Meal Kits Ready For Eastern Shore Homeless

Come Tuesday roughly 50,000 meal kits similar to these will be loaded up into two tractor trailers and sent across the Eastern Shore to feed those in need.
"It's important because there's so many people who are in need and when it comes to the winter time it's rough on everybody, and we had a rough winter for several weeks," said Wicomico County Executive, Bob Culver.
The meal kits are a joint effort among the Maryland Department of General Services, the Governor's Office of Community Initiatives and the Department of Housing and Community Development — all working together to feed the homeless.
"It's very important as our office to interact with communities, and we want to make sure that we touch and uplift everybody that we can," said Steven McAdams, executive director at the Governor's Office of Community Initiatives
"And the meals… What better way to give people in need food and help them out," McAdams said.
The food has already been on quite a journey.
The Department of General Services have made a trek over 300 miles to pick up the food from down south.
Brad Thomas, property administrator at the Maryland Department of General Services, said the federal government told them about a month and a half ago they had a warehouse full of excess property to give to the states.

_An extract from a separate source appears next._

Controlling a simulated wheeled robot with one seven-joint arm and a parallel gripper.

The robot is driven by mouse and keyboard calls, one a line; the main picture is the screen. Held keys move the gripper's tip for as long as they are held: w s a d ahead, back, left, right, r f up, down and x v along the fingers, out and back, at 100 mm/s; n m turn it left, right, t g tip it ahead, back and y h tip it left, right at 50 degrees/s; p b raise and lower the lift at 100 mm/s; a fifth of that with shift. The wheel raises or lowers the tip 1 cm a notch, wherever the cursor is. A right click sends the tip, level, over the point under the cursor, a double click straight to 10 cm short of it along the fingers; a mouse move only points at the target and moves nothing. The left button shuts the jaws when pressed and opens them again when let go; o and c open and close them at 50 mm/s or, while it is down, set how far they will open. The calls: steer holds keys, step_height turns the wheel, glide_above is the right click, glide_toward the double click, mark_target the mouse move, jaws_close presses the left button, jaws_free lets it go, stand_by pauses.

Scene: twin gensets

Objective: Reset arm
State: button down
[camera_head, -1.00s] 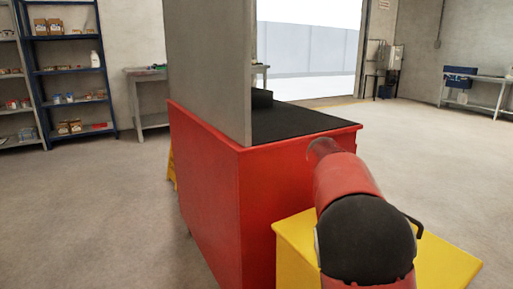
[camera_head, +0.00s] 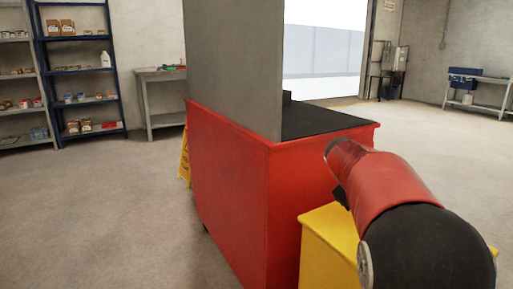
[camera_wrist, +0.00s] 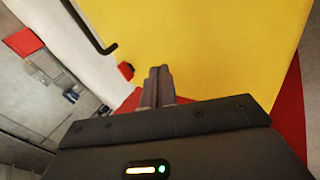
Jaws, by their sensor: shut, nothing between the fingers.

The excess property, which are the meal kits, were picked up in North Carolina to get up to Maryland and will be loaded to the trailer trucks at the Salisbury Food Bank.
The meal kits will be given to non-profit organizations, including food pantries and home shelters, whose mission is to feed the underserved.
"This will give people hope," Culver said.
"This will give people the chance to get out and get something to eat and then maybe go ahead and take that time for apply to a job."